• Written request
Could you copy every line from the material below in which "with" appears?

• Recorded information
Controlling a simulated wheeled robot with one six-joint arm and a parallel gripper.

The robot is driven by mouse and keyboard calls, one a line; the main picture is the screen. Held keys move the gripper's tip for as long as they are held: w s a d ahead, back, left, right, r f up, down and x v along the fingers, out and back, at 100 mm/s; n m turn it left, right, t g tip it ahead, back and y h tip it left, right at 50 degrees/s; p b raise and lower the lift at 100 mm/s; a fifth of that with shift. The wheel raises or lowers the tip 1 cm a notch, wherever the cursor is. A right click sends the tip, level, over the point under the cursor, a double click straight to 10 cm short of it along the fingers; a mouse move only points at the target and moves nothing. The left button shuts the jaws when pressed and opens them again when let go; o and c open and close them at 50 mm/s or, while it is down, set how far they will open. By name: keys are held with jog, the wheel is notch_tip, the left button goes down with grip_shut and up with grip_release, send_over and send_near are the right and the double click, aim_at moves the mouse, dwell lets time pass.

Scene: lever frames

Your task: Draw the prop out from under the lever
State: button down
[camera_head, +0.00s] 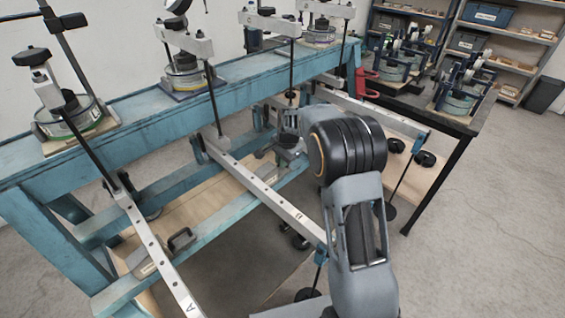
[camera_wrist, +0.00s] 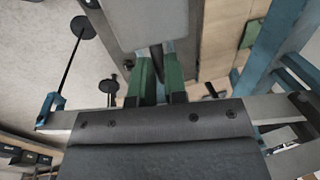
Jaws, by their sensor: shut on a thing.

• The result
Controlling a simulated wheeled robot with one six-joint arm and a parallel gripper.
The robot is driven by mouse and keyboard calls, one a line; the main picture is the screen. Held keys move the gripper's tip for as long as they are held: w s a d ahead, back, left, right, r f up, down and x v along the fingers, out and back, at 100 mm/s; n m turn it left, right, t g tip it ahead, back and y h tip it left, right at 50 degrees/s; p b raise and lower the lift at 100 mm/s; a fifth of that with shift. The wheel raises or lowers the tip 1 cm a notch, wherever the cursor is. A right click sends the tip, level, over the point under the cursor, a double click straight to 10 cm short of it along the fingers; a mouse move only points at the target and moves nothing. The left button shuts the jaws when pressed and opens them again when let go; o and c open and close them at 50 mm/s or, while it is down, set how far they will open. By name: keys are held with jog, the wheel is notch_tip, the left button goes down with grip_shut and up with grip_release, send_over and send_near are the right and the double click, aim_at moves the mouse, dwell lets time pass.

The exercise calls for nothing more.